Revisions in previously estimated volumes of proved reserves for existing fields can occur due to the evaluation or re-evaluation of (1) already available geologic, reservoir, or production data, (2) new geologic, reservoir, or production data, or (3) changes in the average of first-of-month oil and natural gas prices and/or costs that are used in the estimation of reserves. Revisions can also result from significant changes in development strategy or production equipment and facility capacity.

Unit-of-Production Depreciation

Oil and natural gas reserve volumes are used as the basis to calculate unit-of-production depreciation rates for most upstream assets. Depreciation is calculated by taking the ratio of asset cost to total proved reserves or proved developed reserves applied to actual production. The volumes produced and asset cost are known, while proved reserves are based on estimates that are subject to some variability.

In the event that the unit-of-production method does not result in an equitable allocation of cost over the economic life of an upstream asset, an alternative method is used. The straight-line method is used in limited situations where the expected life of the asset does not reasonably correlate with that of the underlying reserves.
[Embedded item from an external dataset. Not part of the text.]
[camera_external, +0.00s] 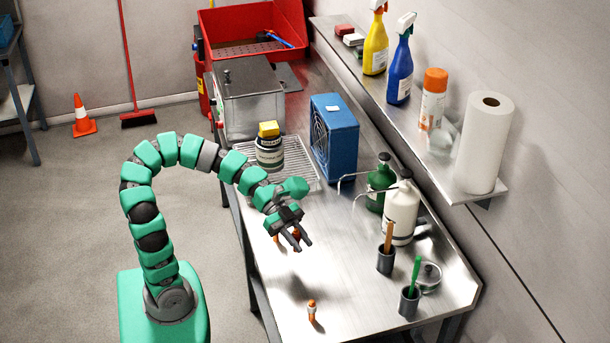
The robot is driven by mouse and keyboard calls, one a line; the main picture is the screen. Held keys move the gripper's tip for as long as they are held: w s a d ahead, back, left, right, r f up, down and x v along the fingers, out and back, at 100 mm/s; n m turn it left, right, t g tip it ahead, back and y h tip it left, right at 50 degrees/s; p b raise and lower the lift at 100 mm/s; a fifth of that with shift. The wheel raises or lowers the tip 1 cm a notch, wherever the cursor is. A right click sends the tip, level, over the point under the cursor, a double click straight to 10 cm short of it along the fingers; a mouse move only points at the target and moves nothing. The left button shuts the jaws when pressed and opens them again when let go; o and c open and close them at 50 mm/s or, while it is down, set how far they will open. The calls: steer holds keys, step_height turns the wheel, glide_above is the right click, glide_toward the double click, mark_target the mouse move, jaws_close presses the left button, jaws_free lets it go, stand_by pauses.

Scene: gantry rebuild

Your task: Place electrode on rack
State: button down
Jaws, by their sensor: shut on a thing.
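My gripper (302,245) hangs over the table near its left edge, fingers pointing down and to the right. It is shut on a small orange piece (296,233), which I take for the electrode; the fingers hide most of it. A similar orange piece (277,238) shows just left of the gripper, partly hidden by the arm. An orange and white piece (312,311) stands upright on the table toward the front, apart from the gripper.
A blue fan box (335,138) stands right of the rack. A green bottle (381,182), white bottle (402,213) with thin spouts, and two dark cups (386,261) (409,301) stand along the right. The table (350,280) is mostly bare around the front piece.

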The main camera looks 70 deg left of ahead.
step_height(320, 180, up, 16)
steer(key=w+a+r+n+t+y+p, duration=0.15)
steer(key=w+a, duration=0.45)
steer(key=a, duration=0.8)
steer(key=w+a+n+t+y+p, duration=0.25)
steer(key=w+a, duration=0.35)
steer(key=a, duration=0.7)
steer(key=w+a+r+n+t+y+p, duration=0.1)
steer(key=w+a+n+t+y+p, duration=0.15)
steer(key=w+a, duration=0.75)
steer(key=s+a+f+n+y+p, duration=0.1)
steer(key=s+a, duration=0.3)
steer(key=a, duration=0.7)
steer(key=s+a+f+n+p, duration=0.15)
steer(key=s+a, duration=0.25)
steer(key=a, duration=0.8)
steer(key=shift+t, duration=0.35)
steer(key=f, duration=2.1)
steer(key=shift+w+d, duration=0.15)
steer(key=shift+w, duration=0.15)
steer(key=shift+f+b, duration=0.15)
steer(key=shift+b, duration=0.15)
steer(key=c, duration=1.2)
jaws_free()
For example, certain assets used in the production of oil and natural gas have a shorter life than the reserves, and as such, the Corporation uses straight-line depreciation to ensure the asset is fully depreciated by the end of its useful life.

To the extent that proved reserves for a property are substantially de-booked and that property continues to produce such that the resulting depreciation charge does not result in an equitable allocation of cost over the expected life, assets will be depreciated using a unit-of-production method based on reserves determined at the most recent SEC price which results in a more meaningful quantity of proved reserves, appropriately adjusted for production and technical changes.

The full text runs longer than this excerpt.